第430回 安心・安全神話の危険

 先般、中国ビジネスに精通している方と話し合う機会があった。

 マスコミが報道する中国との険悪な状況は、どうも一部の特殊事情のようで、中国の富裕層の日本に対する投資欲は、まだまだ衰えていないようである。

 日本それとは桁違いな超リッチ層が今、猛烈に志向しているのは日本の特別養護やディサービス等の「老健施設」だそうだ。

 老い先長い自らの将来に対する不安、特に中国の環境汚染の現状や、水、食に対する安全性への不信感は、中国内に居る限り払拭できないこと良く知っている。

 中国国内を移動するよりはるかに近い日本は、世界一安全であり安心であることを一番良く知っているのである。

 老後や終の住まいを「日本ですごしたい」と考える中国人は年々増しているようである。

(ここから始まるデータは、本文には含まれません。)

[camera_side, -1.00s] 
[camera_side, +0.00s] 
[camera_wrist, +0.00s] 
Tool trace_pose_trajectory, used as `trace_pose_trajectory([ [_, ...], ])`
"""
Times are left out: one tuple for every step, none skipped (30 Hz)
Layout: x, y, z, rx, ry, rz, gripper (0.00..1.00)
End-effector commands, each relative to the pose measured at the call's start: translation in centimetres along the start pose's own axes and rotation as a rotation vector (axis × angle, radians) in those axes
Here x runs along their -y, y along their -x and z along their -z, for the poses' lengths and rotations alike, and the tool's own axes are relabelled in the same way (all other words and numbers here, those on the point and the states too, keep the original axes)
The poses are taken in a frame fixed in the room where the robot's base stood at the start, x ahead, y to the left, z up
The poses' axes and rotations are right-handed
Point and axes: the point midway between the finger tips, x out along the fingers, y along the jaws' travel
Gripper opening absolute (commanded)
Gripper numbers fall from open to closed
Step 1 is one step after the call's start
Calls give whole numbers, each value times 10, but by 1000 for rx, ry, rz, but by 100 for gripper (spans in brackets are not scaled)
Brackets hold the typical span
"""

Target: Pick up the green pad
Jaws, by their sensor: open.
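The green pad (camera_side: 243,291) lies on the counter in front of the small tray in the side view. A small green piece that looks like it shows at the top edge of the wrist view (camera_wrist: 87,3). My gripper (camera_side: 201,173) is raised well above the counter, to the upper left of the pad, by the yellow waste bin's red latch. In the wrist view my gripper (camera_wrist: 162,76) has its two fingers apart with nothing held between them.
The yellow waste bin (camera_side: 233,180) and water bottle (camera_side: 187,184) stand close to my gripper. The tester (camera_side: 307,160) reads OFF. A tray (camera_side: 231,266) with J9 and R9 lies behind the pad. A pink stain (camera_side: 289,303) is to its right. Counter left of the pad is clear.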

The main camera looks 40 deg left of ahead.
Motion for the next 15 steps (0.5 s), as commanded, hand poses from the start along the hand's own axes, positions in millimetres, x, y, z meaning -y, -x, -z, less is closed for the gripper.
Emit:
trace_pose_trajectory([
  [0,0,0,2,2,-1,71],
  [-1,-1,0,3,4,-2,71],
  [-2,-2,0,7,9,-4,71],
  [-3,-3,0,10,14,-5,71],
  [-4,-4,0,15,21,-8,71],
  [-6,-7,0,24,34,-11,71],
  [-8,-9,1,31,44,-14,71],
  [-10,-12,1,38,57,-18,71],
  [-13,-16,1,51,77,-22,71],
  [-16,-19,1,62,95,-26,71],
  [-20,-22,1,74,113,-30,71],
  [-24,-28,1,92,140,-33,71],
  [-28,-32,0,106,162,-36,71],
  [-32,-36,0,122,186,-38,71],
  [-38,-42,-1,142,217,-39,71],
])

 それがビジネスとして投資の対象になるのであれば、馬鹿儲けせずとも、おのずから注目株であること自明の理であろう。

 インバウンドを考えるに、「おもてなし」と共に日本が世界に誇るべき最大のセールスポイントが「安心・安全」であることと考える。

 そんな信頼をぶち壊すべきニュースが今話題となっている。

 サービスの極致と言われ、多くのファンから尊敬の眼で慕われてきた某有名ホテルが、食品の表示偽装問題視されている。

 食の安心・安全を根底から覆す事案ではないかもしれないが、真偽のほどは時間を待つことになる。

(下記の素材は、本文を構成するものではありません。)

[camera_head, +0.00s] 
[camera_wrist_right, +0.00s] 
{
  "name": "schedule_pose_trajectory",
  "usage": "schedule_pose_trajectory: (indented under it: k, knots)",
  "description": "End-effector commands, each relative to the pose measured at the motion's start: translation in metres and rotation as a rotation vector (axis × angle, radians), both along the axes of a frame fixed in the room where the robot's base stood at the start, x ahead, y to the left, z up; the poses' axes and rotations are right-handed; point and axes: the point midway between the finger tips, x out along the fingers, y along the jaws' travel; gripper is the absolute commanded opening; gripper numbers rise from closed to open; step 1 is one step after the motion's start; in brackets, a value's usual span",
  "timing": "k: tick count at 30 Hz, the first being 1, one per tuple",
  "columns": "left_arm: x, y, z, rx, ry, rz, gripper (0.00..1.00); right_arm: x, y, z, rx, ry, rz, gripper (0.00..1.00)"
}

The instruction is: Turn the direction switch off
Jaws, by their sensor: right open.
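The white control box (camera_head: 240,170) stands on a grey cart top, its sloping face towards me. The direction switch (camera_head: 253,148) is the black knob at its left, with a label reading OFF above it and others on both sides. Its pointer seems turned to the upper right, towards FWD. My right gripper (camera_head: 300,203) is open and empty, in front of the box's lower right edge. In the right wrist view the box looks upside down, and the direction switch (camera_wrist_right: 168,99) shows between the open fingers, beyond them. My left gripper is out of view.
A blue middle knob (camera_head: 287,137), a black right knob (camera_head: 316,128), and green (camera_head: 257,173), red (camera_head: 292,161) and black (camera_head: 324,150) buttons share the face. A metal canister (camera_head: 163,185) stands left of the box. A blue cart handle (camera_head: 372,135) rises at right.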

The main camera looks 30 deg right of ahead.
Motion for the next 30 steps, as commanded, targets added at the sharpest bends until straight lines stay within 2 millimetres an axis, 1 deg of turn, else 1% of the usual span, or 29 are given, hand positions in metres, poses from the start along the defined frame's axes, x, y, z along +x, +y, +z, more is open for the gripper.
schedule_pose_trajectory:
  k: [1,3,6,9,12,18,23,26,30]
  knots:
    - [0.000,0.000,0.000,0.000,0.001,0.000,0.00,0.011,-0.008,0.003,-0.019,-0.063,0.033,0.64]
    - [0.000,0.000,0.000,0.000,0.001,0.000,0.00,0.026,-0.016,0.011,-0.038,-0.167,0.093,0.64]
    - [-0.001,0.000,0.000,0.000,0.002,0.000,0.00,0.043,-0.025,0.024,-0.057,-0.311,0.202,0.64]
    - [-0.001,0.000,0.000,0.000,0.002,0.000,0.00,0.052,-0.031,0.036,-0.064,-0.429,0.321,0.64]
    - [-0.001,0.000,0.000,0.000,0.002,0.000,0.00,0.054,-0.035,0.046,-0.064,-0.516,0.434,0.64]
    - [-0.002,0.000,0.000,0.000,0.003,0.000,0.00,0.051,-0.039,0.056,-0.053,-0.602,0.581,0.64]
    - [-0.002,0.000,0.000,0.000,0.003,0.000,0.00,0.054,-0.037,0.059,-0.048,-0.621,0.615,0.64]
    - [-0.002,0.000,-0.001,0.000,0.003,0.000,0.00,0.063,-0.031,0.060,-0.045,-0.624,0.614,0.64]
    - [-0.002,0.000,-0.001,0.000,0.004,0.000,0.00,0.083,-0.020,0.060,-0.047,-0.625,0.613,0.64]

 どちらにしろ、計り知れない失望と、絶大なる信頼を失墜したこと間違いない事実である。

 消費者、旅行者の食に対する信頼は、ホテル・旅館に対しては絶対的なものがある。

 益々そのニーズは徐々に期待度が高まり、付加価値を特段に要求するようになって来た。

 地域の特別な、あるいは新鮮な「味」との触れ合いは、旅の大きな楽しみになっている。

 各地のホテル・旅館で実施されてきた「地産地消」、「地酒の飲み比較」、そのために遠くまでわざわざ来て頂いたお客様がいる。

 その地産地消が嘘だったら…と考えるともう、「騙(だま)し」の世界かもしれない。

 これからの日本観光の主体になるべく「インバウンド」施策、東北の震災後何とか再スタートしたところである。

 原子力の放射能疑惑の安全性が、やっとどうにか理解されてきた矢先である。ラグビーのワールドカップ、2020年の東京オリンピック開催も正式決定され、明るい話題が目の前に存在する今、安心・安全なクール・ジャパンを世界に向けてアピールすべきこの時である。

 当該ホテルには、一刻も早い修復改善を、切に望むところである。